2.1 replay buffer存储及采样数据

首先导入必要的库:

import copy
import gym
import torch
import torch.nn as nn
import pandas as pd
import numpy as np
import logging
import sys
import matplotlib.pyplot as plt

replay buffer重要的是两个操作,一个是存储数据,一个是采样数据。在存储数据方面,这里使用pandas.Dataframe来存储,结构清晰,也易于采样。

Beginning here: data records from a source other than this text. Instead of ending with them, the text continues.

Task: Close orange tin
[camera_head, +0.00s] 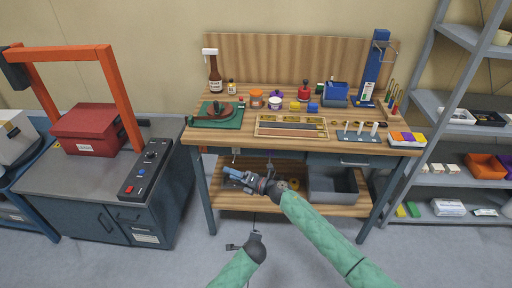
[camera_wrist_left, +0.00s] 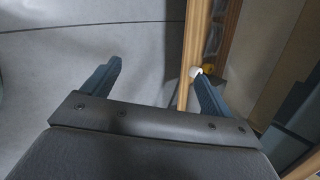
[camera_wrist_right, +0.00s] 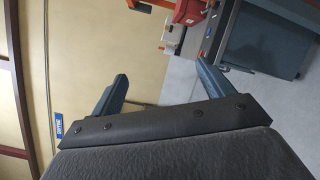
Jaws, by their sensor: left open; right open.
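A small orange tin (camera_head: 256,98) stands upright on the wooden workbench top, left of the middle. At this size I cannot tell whether its lid is on. It does not show in either wrist view. My right gripper (camera_head: 236,177) is in front of the bench, below the top's front edge and well below the tin. In the right wrist view its fingers (camera_wrist_right: 160,88) are apart with nothing between them. My left gripper (camera_head: 232,247) is lower, over the floor in front of the bench. In the left wrist view its fingers (camera_wrist_left: 155,82) are apart and empty.
A white container with purple (camera_head: 274,101) stands right of the tin, and a brown bottle (camera_head: 214,75) stands to its left. A green mat (camera_head: 220,121) and a compartment tray (camera_head: 291,134) lie nearer the bench's front. A lower shelf holds a grey bin (camera_head: 333,196).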

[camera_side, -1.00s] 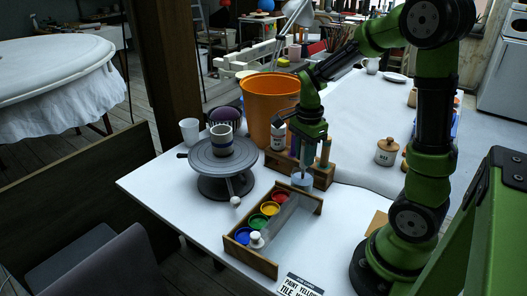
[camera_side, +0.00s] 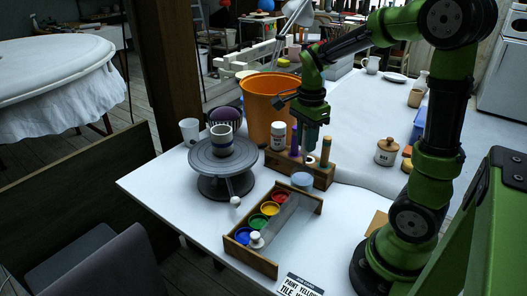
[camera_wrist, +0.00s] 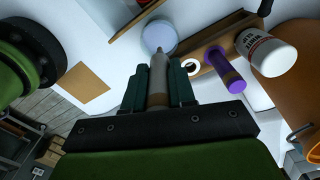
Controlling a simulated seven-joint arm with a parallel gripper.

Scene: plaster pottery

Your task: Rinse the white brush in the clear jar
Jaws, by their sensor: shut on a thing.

在采样过程中,就采用随机采样的方式。

# ReplayBuffer is used to store transitions which are used to train Q network
class ReplayBuffer:
    def __init__(self, capacity):
        self.capacity = capacity    # record the ReplayBuffer's capacity
        self.valid_count = 0        # record the valid index of transitions
        self.i = 0                  # record the current index which need to store a transition
        # real buffer for storing necessary messages
        self.memory = pd.DataFrame(index=range(capacity),
                                   columns=['state', 'action', 'reward', 'next_state', 'done'])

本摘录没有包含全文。